17. Il résulte de tout ce qui précède que Mme B... n'est pas fondée à soutenir que c'est à tort que, par le jugement attaqué, le tribunal administratif de Montreuil a rejeté sa demande. Par voie de conséquence, ses conclusions aux fins d'injonction et d'astreinte ainsi que celles présentées sur le fondement des articles L. 761-1 du code de justice administrative et 37 de la loi du 10 juillet 1991 doivent également être rejetées.
D É C I D E :
Article 1er : La requête de Mme B... est rejetée.
Article 2 : Le présent arrêt sera notifié à Mme A... B... et au ministre de l'intérieur et des outre-mer.
Copie en sera adressée au préfet de la Seine-Saint-Denis.
Délibéré après l'audience du 1er juillet 2024, à laquelle siégeaient :
- Mme Bruston, présidente,
- M. Mantz, premier conseiller,
- Mme Saint-Macary, première conseillère.
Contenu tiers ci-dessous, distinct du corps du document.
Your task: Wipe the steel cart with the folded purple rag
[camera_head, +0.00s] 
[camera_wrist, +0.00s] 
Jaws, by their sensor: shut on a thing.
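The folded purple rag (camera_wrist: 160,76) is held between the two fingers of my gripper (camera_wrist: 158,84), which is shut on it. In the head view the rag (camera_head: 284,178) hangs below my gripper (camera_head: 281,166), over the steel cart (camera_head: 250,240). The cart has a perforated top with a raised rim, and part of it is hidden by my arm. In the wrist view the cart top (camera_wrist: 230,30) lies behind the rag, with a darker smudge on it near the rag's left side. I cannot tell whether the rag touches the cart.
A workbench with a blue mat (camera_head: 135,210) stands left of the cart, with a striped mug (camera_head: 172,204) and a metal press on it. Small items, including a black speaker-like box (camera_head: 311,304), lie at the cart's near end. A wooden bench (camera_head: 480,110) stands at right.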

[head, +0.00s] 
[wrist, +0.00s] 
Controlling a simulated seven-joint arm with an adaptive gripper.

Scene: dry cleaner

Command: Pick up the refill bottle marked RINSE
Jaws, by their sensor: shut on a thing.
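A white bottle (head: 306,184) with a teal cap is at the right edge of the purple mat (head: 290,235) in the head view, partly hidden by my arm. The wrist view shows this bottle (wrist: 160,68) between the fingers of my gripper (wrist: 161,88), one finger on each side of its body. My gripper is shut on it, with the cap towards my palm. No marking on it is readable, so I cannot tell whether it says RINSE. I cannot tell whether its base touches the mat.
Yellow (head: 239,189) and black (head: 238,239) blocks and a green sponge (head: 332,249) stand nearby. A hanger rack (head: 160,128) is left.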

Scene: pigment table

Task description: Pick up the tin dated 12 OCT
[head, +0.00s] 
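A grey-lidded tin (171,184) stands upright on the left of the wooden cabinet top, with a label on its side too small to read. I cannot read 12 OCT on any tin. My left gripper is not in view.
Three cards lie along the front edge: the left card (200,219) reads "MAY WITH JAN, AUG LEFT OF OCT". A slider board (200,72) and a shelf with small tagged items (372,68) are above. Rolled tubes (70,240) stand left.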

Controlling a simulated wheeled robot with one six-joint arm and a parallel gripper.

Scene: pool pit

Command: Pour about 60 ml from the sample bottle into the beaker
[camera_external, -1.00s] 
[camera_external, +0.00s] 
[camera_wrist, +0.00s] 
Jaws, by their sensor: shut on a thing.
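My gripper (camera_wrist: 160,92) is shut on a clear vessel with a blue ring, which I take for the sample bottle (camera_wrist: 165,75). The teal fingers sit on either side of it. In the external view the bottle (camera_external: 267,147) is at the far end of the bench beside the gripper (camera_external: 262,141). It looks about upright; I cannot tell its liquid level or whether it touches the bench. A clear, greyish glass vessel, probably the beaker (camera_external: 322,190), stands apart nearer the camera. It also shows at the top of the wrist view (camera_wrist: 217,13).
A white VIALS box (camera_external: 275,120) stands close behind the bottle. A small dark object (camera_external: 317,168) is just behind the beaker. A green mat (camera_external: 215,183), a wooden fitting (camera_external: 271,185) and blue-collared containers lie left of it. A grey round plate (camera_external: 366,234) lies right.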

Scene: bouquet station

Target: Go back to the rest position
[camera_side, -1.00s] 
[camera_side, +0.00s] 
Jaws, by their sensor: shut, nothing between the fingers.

Rendu public par mise à disposition au greffe le 12 juillet 2024.
Le rapporteur,
P. MANTZLa présidente,
S. BRUSTON
La greffière,
A. GASPARYAN
La République mande et ordonne au ministre de l'intérieur et des outre-mer, en ce qui le concerne, et à tous commissaires de justice à ce requis, en ce qui concerne les voies de droit commun contre les parties privées, de pourvoir à l'exécution de la présente décision.